Nel campionato 1932-‘33 arrivò sulla panchina rossoblù, in sostituzione del partente Erbstein, un altro trainer ungherese di un certo spessore: András Kuttik. Vecchia gloria del calcio magiaro, fu un tecnico onesto e preparato ma con precisi limiti caratteriali, che gli fecero sfuggire di mano lo spogliatoio cagliaritano, abituato al gran rigore di Erbstein. Nel suo secondo campionato patirà la legge del licenziamento, anche in quel periodo di gran moda, ma si rifarà in seguito togliendosi diverse soddisfazioni tra cui uno scudetto con il Torino di Novo. Un altro tecnico che fallì a Cagliari fu l’ungherese Ferenc Molnár che, subentrando nel campionato 1934-‘35 al posto di Crotti, non riuscì ad evitare la retrocessione nonostante la squadra avesse un organico di tutto rispetto.
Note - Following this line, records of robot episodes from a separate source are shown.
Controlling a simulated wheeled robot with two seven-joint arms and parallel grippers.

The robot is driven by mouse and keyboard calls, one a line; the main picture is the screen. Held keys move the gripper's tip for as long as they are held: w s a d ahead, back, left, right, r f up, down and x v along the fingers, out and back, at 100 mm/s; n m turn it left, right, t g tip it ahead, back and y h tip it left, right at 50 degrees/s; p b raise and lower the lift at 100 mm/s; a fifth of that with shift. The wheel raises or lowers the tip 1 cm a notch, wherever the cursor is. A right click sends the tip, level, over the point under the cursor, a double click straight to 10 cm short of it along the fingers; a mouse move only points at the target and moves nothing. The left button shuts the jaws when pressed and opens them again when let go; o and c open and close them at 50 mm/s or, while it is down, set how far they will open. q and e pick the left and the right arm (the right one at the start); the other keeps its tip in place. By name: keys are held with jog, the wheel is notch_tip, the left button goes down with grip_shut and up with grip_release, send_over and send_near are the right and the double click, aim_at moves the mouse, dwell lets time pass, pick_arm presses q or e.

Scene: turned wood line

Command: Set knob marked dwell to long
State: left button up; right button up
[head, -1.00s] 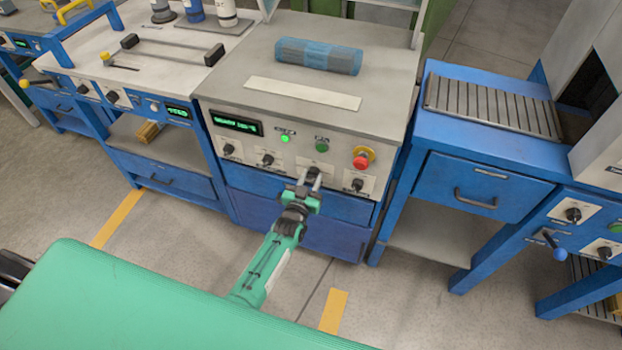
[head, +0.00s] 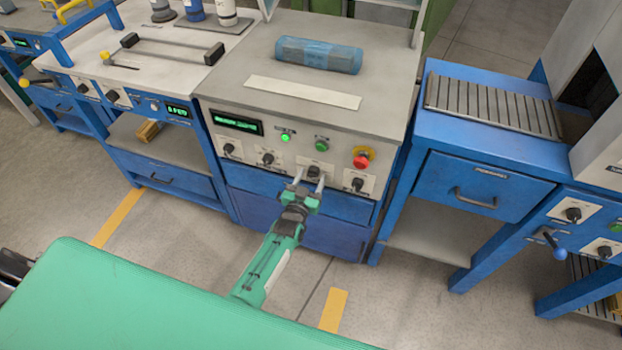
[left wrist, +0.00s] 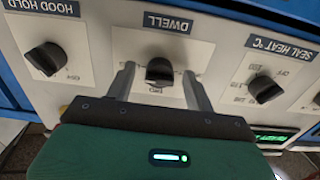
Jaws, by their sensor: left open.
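The dwell knob (left wrist: 159,71) is a black knob on a white plate, with the label DWELL (left wrist: 167,22) upside down in the left wrist view. In the head view it is the third knob (head: 314,172) from the left on the machine's front panel. My left gripper (head: 309,182) is in front of it. In the left wrist view the two fingers (left wrist: 158,76) stand apart, one on each side of the knob, with gaps visible. The small setting marks are partly hidden and too blurred to read, so I cannot tell the knob's setting. My right gripper is not in view.
The hood hold knob (left wrist: 46,60) and the seal heat knob (left wrist: 264,88) flank the dwell knob. A red stop button (head: 361,160) and green button (head: 322,144) sit above. A blue-wrapped roll (head: 318,55) lies on the machine top. A blue table (head: 480,155) stands to the right.

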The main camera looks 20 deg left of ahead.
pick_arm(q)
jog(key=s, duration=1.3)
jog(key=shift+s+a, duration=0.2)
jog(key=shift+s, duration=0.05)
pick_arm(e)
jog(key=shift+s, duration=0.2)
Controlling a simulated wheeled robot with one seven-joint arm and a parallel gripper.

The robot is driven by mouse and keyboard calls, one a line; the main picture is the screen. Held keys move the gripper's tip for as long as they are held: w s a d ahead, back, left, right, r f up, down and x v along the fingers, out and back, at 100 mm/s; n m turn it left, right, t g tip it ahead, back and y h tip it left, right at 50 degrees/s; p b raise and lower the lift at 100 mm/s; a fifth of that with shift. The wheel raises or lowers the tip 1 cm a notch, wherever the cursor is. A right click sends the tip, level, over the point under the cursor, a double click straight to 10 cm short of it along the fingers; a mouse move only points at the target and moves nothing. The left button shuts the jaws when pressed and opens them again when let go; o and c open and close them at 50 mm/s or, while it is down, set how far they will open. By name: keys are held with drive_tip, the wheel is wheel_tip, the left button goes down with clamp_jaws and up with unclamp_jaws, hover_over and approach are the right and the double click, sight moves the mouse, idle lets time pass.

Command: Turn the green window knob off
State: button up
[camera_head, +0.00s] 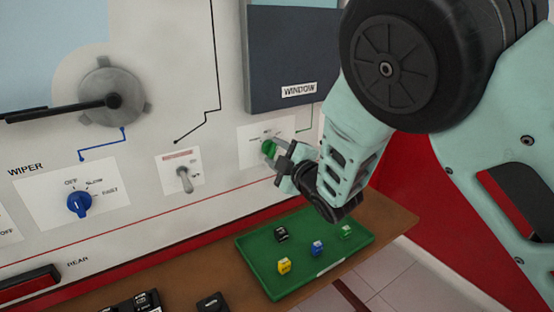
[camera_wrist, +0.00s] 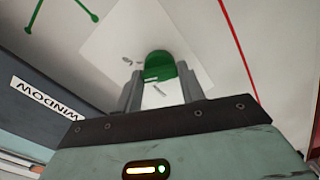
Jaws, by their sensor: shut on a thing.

In quel campionato, segnato dalla amara retrocessione, giocò un altro istriano dal fisico possente e dalla notevole grinta: Rodolfo Blecich. Dopo la Seconda guerra mondiale si succedettero con successo alternato, gli ultimi “prodotti” di quel calcio dell’Est, ultimi poiché con l’avvento del comunismo, verrà impedita l’emigrazione degli atleti.